The fourth annual celebration of International Education Week at Hawaii Community College was a chance to recognize the importance of enrolling foreign students at HawCC as well as the value of sending HawCC students and faculty abroad to give them a global perspective, said Sherri Fujita, the coordinator of the college’s Intensive Language Program and chairwoman of the International Education Committee.

“We’re not doing our students a service if they sit in class with the same students they went to high school with,” said Fujita. “We have to get them to see the world in a bigger way.”

More than 80 students from China, Japan, Thailand, Vietnam and other countries are currently enrolled in programs at Hawaii Community College.

These international students add a global flair to the community college and expose local students to other cultures, helping prepare them for a marketplace that has become increasingly globalized. Hawaii Community College has also helped its students study in other countries.

The theme of this year’s International Education Week celebration was “Imagine World Peace.”

The organizers of the event settled on the theme as the news of the attack on the United States Consulate in Benghazi and the uprising in Syria were grabbing headlines, said Fujita.

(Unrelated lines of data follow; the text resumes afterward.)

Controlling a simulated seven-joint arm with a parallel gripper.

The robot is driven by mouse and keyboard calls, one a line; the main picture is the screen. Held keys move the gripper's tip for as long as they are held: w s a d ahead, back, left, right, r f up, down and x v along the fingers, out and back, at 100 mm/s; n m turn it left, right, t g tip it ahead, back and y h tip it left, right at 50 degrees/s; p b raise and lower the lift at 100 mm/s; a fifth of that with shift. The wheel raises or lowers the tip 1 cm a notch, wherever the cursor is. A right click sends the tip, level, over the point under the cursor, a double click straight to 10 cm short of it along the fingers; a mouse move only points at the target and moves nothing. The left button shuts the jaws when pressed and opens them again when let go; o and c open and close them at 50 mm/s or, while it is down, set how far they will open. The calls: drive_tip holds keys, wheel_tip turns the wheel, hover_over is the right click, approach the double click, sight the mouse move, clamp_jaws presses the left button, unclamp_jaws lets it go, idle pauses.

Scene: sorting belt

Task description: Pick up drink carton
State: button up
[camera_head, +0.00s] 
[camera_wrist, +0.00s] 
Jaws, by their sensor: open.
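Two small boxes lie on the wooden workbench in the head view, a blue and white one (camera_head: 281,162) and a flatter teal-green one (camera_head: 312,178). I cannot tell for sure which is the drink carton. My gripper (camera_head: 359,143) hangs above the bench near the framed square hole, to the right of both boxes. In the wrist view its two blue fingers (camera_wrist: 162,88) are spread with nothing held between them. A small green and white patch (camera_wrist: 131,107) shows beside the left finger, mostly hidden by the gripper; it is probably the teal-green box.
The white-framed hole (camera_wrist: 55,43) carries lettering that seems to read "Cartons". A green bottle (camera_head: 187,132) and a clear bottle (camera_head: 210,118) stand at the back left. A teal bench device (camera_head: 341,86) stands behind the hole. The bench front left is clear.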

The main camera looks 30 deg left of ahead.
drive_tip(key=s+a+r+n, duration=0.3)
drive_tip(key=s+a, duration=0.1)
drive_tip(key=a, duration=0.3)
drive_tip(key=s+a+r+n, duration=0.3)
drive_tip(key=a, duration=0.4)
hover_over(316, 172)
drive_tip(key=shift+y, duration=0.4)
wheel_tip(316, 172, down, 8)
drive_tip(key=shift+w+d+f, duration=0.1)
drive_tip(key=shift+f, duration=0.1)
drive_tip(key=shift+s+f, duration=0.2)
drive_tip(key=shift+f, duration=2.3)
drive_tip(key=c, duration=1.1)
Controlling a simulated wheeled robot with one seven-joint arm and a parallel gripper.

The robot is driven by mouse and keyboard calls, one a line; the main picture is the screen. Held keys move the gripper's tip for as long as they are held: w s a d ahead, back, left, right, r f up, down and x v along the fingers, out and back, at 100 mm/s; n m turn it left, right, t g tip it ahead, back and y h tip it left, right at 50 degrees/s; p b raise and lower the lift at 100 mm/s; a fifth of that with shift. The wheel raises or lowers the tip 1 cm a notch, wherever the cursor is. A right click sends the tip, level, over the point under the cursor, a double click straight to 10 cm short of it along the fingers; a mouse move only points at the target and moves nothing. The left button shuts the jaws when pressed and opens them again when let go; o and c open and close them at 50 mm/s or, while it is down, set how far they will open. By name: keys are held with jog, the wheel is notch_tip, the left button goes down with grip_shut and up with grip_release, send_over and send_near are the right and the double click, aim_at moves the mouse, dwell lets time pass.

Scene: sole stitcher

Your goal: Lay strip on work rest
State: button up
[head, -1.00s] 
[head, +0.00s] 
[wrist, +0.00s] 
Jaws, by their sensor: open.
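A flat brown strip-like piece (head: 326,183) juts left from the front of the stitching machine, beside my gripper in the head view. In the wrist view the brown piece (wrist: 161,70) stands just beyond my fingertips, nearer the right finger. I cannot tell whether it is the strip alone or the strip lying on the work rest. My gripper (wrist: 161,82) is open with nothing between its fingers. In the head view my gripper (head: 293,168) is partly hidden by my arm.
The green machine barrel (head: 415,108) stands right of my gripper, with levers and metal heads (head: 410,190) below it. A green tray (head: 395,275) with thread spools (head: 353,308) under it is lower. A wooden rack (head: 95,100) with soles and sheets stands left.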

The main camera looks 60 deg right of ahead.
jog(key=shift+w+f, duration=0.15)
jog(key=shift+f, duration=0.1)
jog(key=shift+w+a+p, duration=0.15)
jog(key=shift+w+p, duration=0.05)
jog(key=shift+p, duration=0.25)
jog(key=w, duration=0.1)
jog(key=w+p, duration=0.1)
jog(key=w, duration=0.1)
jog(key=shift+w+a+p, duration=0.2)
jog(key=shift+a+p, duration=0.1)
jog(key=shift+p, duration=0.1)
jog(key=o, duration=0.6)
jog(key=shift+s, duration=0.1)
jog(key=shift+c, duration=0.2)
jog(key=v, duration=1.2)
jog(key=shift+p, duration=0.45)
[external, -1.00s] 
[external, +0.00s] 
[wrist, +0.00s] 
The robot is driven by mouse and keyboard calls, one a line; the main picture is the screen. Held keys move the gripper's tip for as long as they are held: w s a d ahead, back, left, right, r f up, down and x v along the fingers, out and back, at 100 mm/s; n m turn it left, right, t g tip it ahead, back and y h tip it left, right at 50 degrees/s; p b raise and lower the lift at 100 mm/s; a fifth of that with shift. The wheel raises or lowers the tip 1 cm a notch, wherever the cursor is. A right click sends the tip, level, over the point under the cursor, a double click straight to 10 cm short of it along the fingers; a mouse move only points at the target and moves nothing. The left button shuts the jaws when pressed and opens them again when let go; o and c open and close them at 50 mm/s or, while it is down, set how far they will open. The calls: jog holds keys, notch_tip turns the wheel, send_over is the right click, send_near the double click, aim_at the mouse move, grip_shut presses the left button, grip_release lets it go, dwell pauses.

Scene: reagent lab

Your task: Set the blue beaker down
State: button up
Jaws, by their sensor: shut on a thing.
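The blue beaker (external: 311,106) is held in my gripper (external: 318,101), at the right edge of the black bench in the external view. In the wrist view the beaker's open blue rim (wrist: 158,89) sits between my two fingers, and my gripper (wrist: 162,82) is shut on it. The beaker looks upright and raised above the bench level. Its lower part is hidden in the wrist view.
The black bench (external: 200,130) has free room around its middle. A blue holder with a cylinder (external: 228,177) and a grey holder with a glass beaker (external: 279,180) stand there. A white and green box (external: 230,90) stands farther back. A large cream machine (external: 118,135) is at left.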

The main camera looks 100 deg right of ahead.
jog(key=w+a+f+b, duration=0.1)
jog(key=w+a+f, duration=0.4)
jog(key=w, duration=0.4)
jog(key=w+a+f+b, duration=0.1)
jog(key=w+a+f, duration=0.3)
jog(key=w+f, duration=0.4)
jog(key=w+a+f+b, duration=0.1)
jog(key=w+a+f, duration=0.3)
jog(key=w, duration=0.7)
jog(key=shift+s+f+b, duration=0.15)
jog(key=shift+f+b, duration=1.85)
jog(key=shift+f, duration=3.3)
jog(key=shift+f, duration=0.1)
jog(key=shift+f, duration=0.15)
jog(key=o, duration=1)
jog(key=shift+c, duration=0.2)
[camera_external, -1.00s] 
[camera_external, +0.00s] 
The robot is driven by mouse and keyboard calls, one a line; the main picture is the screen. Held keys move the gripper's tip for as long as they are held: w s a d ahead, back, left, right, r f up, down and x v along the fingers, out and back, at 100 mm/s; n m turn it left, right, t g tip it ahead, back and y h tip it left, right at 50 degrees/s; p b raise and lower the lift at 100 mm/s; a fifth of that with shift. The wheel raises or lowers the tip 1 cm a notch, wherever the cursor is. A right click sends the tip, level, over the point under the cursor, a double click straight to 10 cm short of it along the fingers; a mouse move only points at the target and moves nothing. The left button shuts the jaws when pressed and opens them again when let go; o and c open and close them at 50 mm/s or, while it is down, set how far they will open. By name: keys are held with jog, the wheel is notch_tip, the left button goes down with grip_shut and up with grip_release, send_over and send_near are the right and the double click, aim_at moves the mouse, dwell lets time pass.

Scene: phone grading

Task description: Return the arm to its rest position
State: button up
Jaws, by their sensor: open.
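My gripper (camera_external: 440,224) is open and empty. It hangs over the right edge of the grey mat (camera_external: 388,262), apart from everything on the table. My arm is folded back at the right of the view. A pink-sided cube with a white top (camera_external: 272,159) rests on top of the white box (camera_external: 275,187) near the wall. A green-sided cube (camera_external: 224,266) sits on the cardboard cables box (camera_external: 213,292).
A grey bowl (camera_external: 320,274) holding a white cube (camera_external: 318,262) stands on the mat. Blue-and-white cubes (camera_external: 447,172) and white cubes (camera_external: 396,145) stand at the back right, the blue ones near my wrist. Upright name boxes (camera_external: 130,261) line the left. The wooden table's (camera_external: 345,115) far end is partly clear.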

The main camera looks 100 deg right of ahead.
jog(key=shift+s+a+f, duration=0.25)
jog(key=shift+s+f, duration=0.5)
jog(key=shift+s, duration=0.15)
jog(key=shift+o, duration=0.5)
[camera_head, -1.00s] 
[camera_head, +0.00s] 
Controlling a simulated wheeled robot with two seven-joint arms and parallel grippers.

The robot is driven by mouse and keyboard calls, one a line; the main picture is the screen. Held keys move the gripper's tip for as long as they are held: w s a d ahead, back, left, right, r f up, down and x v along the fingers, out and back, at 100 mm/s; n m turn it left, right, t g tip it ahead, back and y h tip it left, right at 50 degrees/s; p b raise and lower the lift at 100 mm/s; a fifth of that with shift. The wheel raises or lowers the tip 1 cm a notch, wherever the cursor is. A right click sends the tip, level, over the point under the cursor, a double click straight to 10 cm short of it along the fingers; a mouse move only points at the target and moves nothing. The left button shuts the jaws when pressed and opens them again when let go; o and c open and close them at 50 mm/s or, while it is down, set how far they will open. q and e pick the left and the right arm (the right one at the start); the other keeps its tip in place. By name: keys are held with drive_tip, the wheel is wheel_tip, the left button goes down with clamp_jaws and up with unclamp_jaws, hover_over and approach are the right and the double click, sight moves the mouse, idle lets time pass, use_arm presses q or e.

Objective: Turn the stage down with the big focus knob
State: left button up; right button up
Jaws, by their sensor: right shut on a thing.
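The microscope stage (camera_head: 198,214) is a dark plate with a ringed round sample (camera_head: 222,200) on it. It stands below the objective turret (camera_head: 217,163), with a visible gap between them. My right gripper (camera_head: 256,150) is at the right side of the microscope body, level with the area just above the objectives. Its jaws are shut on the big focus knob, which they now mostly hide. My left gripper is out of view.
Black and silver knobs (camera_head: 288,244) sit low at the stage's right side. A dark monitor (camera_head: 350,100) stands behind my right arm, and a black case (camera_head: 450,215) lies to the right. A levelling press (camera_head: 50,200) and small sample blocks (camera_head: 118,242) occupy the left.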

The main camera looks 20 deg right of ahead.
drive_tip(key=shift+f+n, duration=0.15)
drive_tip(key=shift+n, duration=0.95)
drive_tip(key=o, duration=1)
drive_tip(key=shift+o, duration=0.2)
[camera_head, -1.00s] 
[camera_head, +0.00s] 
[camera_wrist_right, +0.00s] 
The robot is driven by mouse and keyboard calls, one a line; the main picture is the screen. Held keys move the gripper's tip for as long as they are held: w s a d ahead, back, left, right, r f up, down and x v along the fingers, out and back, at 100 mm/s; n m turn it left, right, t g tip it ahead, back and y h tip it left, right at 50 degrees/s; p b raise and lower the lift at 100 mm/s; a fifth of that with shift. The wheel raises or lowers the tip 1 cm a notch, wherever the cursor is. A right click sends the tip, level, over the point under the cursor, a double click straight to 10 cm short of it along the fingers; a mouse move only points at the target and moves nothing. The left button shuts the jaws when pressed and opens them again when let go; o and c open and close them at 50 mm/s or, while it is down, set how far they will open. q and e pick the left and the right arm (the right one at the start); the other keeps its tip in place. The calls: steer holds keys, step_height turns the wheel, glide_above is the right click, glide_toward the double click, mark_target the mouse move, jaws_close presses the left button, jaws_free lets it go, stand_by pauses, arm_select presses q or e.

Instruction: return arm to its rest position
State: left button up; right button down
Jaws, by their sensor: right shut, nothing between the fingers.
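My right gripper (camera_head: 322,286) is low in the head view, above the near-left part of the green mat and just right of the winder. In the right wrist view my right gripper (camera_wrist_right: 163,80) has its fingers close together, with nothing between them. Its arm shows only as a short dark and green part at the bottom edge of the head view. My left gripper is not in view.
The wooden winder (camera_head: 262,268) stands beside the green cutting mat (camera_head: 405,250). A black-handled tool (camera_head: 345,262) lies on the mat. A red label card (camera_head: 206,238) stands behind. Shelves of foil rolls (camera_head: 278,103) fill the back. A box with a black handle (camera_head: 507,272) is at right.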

With greater interaction between students from the United States and abroad, Fujita said, hopefully there will be greater acceptance and tolerance of different worldviews, leading to greater peace.

“In the end, despite all our differences, people around the world have more similarities than differences, and we want people to focus more on the similarities,” said Fujita.

In addition to the educational and cultural value they bring, students from abroad have a major economic impact across the state of Hawaii, according to a report released Monday by Open Doors, a program supported by a grant from the Bureau of Educational and Cultural Affairs at the U.S. Department of State.

The report was released in conjunction with International Education Week, which is a joint initiative of the U.S. Department of State and the U.S. Department of Education.

According to an economic analysis highlighted in the 2012 Open Doors report, foreign students enrolled in Hawaii colleges and universities and their families contributed an estimated $107 million to the Hawaii economy during the 2011-2012 academic year.

“All of the students who come to study here, they come, they spend money, their parents and other family members visit and stay in hotels and shop at the local shops, and some of them even buy houses,” said Fujita. “So just by staying here they stimulate the local economy.”